President Abdel-Fattah Al-Sisi received the UK’s Archbishop of Canterbury, Justin Welby, Sunday at the Presidential Palace in Heliopolis. The Archbishop of Canterbury’s visit comes as part of the religious leader’s ‘visit of condolence’ to Egypt following the killings of Egyptian Christians earlier this year.
According to presidential spokesperson Alaa Youssef, Archbishop Justin Welby started the meeting by offering condolences for the deaths of Egyptians by terror attacks, in particular the 20 Coptic Christian Egyptians who were killed in Libya.
In February, a video emerged appearing to show a militant group in Libya affiliating with Islamic State beheading 21 Christians, believed to include 20 Egyptian Copts. In response to the killings, Egypt immediately launched airstrikes in retaliation.
In the Archbishop of Canterbury’s Easter message, he called on those living in peaceful countries to give more support to persecuted Christians in the Middle East and Africa, mentioning the 148 victims at Garissa University in Kenya this month.
Welby also met religious leaders in Cairo Sunday. The Archbishop met the Grand Imam of Al-Azhar Ahmed Al-Tayb and gave a letter of condolence from the family of David Haines, killed by Islamic State, to the Coptic Pope Tawadros II of Alexandria, according to a BBC correspondent in attendance.

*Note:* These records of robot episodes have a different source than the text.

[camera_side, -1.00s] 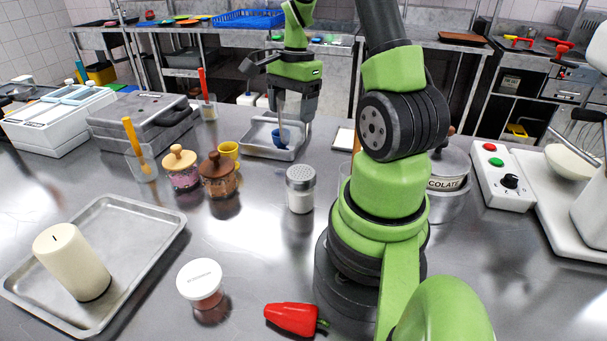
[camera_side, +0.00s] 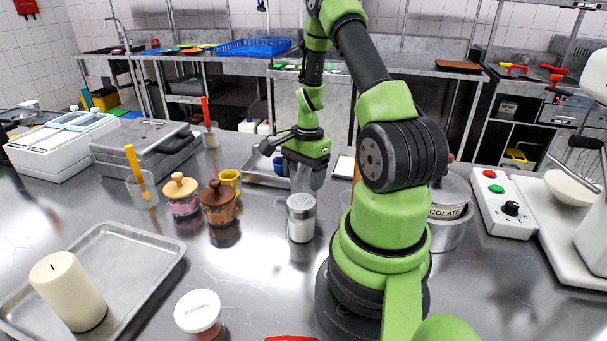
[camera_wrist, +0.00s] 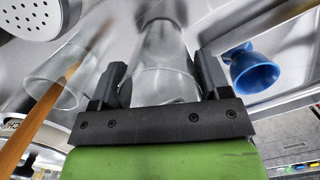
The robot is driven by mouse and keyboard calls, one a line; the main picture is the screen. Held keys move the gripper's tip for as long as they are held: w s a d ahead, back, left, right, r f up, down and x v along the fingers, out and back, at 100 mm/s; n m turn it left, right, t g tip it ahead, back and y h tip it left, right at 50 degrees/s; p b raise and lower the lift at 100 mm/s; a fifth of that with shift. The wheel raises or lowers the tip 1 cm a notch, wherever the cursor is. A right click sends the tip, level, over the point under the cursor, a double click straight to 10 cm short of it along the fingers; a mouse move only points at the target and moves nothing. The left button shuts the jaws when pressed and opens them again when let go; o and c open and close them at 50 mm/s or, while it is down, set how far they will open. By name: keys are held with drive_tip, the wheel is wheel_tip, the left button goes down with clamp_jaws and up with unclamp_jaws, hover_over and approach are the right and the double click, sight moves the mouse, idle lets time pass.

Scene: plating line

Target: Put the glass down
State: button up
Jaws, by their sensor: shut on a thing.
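In the wrist view a clear glass (camera_wrist: 160,50) sits between the two fingers of my gripper (camera_wrist: 162,75), which are shut on its sides. In the side view my gripper (camera_side: 305,178) points down, low over the steel counter, just behind the salt shaker (camera_side: 300,222) and at the right end of the metal tray (camera_side: 252,179). The glass is hard to make out there. I cannot tell whether its base touches the counter.
A blue egg cup (camera_wrist: 255,70) is right of the glass, on the tray. Another clear glass holding a wooden stick (camera_wrist: 38,125) is close on the left. A yellow cup (camera_side: 229,179) and lidded jars (camera_side: 218,206) stand left of the shaker.

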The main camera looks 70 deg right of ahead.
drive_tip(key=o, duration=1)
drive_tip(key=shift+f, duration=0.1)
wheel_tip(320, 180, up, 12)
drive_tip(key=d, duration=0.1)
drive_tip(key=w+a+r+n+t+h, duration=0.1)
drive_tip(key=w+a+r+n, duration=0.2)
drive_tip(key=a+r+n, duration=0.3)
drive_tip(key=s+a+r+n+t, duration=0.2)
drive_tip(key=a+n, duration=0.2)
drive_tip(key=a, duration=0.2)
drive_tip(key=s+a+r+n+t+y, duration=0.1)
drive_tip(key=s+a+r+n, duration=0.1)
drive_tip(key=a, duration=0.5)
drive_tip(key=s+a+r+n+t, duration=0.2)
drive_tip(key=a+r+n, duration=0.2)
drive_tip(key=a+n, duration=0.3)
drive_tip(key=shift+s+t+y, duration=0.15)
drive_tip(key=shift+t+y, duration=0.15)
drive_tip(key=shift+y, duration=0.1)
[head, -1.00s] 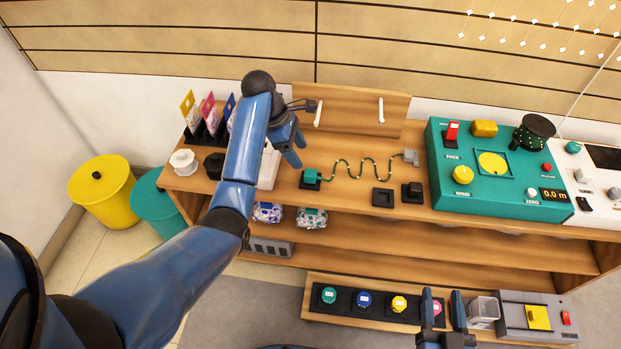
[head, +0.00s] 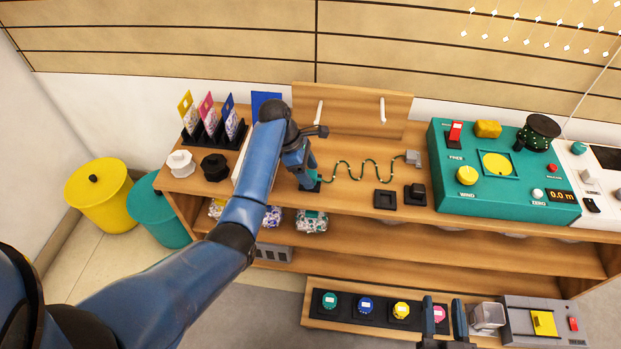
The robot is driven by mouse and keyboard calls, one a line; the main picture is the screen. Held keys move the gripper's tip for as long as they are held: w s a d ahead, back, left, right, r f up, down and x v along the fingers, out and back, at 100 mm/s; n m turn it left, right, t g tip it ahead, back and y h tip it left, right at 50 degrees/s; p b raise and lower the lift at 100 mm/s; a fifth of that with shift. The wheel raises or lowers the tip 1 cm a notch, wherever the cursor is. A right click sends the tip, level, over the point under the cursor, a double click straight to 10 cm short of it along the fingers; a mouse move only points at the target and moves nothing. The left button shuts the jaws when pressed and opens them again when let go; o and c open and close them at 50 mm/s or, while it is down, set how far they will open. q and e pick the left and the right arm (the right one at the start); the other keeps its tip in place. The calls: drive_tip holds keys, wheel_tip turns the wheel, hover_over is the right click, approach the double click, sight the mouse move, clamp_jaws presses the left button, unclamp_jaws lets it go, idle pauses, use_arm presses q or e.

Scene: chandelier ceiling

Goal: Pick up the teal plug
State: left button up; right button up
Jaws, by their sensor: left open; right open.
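The teal plug (head: 317,181) sits in a small black base on the wooden counter, at the left end of a green cord. It is mostly hidden behind my left gripper. My left gripper (head: 306,183) points down right at the plug, with its fingers open. I cannot tell whether the fingers are around the plug or in front of it. My right gripper (head: 442,318) is open and empty, low in the view in front of the bottom shelf.
A teal control box (head: 505,195) stands further right. A card rack (head: 214,133) and white and black pots (head: 181,163) stand left.

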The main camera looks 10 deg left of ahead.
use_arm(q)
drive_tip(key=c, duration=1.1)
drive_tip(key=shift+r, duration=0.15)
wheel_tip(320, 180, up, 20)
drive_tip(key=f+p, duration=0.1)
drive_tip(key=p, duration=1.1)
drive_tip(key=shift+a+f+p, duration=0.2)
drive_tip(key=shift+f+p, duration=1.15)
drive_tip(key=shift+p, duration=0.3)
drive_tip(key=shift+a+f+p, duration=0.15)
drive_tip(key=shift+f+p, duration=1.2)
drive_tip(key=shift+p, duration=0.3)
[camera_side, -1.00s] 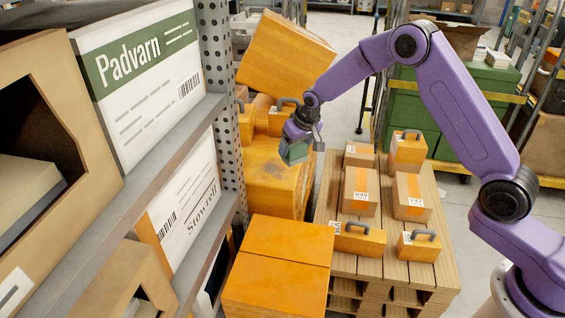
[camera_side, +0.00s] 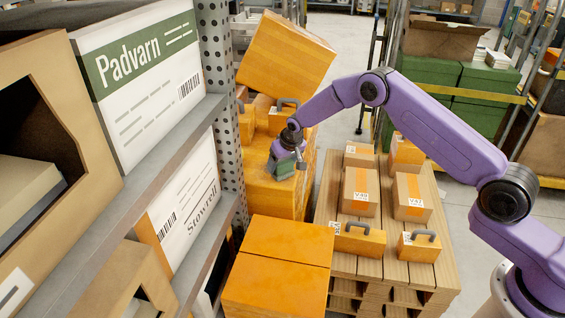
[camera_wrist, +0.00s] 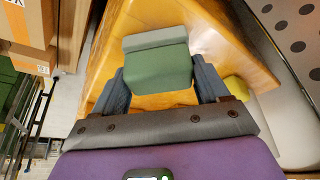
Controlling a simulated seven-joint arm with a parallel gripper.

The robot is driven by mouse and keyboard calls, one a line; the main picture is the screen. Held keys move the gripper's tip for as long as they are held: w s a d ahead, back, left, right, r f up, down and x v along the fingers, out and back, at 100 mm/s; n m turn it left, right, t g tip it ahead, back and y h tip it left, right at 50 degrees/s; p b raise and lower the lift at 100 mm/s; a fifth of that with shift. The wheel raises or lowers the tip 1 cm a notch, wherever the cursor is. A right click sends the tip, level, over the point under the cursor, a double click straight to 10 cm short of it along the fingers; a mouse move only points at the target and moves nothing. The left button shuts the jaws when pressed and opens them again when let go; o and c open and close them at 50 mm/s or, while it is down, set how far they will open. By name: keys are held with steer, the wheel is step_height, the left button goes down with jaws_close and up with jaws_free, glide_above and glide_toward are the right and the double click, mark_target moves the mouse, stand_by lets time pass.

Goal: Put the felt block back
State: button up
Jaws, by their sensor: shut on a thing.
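The felt block (camera_side: 284,168) is green with a grey layer. My gripper (camera_side: 287,160) is shut on it, just above or at the top of a worn orange crate (camera_side: 262,193). In the wrist view the felt block (camera_wrist: 158,68) sits between the two dark fingers of my gripper (camera_wrist: 160,80), with the orange surface (camera_wrist: 220,50) behind it. I cannot tell whether the block touches the crate. The part of the crate top behind the gripper is hidden.
A tilted orange box (camera_side: 285,55) rises behind the gripper. A handled orange case (camera_side: 283,118) stands close behind. The grey rack post (camera_side: 222,75) is to the left. A pallet (camera_side: 400,268) with several boxes is on the right. Another orange box (camera_side: 278,270) is in front.

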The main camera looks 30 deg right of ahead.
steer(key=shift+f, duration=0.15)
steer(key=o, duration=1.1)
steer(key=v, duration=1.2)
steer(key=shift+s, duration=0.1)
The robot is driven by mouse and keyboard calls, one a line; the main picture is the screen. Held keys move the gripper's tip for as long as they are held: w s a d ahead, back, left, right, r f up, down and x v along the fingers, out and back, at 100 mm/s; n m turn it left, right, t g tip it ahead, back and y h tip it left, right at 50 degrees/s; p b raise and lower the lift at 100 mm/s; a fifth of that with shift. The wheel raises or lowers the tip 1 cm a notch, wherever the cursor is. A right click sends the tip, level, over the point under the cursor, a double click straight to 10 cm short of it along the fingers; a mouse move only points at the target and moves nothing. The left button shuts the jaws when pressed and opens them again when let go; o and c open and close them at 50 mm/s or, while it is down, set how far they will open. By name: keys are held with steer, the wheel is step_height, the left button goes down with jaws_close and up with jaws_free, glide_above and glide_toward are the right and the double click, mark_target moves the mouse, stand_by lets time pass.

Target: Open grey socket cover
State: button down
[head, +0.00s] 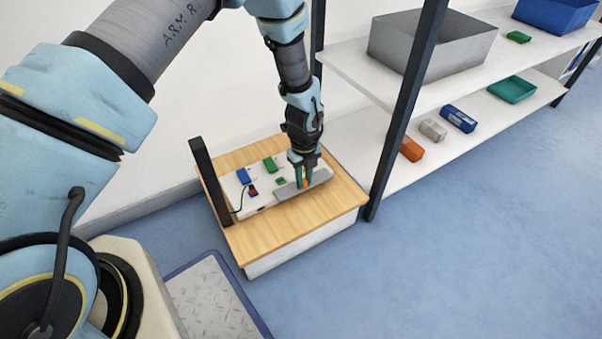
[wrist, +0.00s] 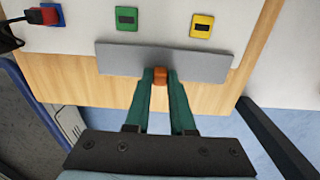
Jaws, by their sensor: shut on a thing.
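The grey socket cover (head: 318,178) is a long flat plate at the near edge of a white socket panel (head: 262,202). In the wrist view the grey cover (wrist: 117,60) lies across the picture below a green socket (wrist: 127,19) and a yellow socket (wrist: 202,26). A small orange knob (wrist: 160,76) sits at the middle of its near edge. My gripper (head: 304,186) has its green fingers shut on this knob; the fingertips (wrist: 160,73) also show in the wrist view. I cannot tell how far the cover is tilted.
A red plug (head: 253,191) with a black cable sits in the panel. Blue (head: 243,176) and green (head: 270,164) pieces stand behind. The panel is on a wooden-topped box (head: 310,216). A dark post (head: 211,182) and shelf upright (head: 405,112) flank it.

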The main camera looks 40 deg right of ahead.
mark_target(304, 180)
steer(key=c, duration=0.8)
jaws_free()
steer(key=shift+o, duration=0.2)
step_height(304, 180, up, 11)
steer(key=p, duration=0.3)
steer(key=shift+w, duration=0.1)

President Al-Sisi thanked Archbishop Welby for his condolences, but also expressed that in Egypt Christians are not a minority and have the equal rights of all Egyptian citizens. Al-Sisi praised the Egyptian church’s role and stressed the importance of many cultures in enriching human life.
Archbishop Welby also praised Al-Sisi’s call for a renewal of religious discourse within Islam to address the misconceptions and violence that has spread in recent times, spokesperson Youssef continued, to which the President highlighted the role of Al-Azhar as a beacon of moderate Islam.
However, President Al-Sisi also expressed that a number of factors combine together to produce terrorism and extremist ideology, including poverty and negative religious thought, as well as ignorance of other cultures. To this end, Al-Sisi said it was important to provide opportunities for young Egyptians to study abroad in Western universities to take advantage of educational facilities and to broaden their understanding of different cultures.